Is This It opens the record by immediately establishing all the rock and roll swagger and existential brooding that is to come. While Interpol perfected the palette cleanser with ‘Untitled’, never before or since has a rock band created an opener that encapsulates a whole album experience in just two and a half minutes. There is little more or less to adore on the rest of the record, and that’s a good thing. Is This It is nothing if not consistent. From start to finish, the record offers a series of bangers that can be revisited time and time again. However, it’s at its best when one listens to it in the same mood from which it was created: disillusionment and angst. The intentionally gritty and retro sound evokes a certain nostalgic quality in ‘Hard To Explain’ as much as it does in ‘Someday’ and the title track even on first listen. These are songs that entice listeners to bang their heads in enjoyment as much as hang their heads in introspection. The specificity of the stories that lie hidden behind Casablancas’s lyrics on ‘The Modern Age’ and ‘Barely Legal’ is what makes those tracks so relatable in a broad sense; any young people who have waded through drunken crowds at house parties or snuck around in relationships will understand what the band is capturing on these songs.

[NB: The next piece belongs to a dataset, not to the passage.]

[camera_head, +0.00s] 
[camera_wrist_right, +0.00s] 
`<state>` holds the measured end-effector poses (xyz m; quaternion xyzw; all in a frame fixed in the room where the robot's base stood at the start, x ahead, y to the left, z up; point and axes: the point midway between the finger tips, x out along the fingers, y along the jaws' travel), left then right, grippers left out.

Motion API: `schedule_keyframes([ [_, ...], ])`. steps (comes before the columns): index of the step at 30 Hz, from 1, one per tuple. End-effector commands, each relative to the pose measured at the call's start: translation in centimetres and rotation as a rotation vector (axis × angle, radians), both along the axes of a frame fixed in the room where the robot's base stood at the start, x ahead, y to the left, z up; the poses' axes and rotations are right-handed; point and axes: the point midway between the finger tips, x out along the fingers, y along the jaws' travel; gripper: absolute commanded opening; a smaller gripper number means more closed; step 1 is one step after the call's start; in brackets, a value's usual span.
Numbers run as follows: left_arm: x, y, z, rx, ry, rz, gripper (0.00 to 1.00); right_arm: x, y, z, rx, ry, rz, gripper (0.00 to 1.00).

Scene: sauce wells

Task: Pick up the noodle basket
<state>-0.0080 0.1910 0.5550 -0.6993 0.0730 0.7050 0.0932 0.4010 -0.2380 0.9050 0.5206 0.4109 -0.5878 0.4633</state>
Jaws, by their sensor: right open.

Ultimately, all that can be said about one of the most widely and enthusiastically discussed rock records of all time is that its position in the canon should be reaffirmed, though not through an exhausting investigation into its influence or a futile attempt to further deconstruct its musical and lyrical genius. What is clear, instead, is that the band was right in 2001, not the critics. The music they made matters more to the modern listener than whether or not rock and roll is dead, or if The Strokes revived it with Is This It twenty years ago any more than they did with their Grammy-winning The New Abnormal (2020). In other words, for fans of rock music, Is This It is an essential album.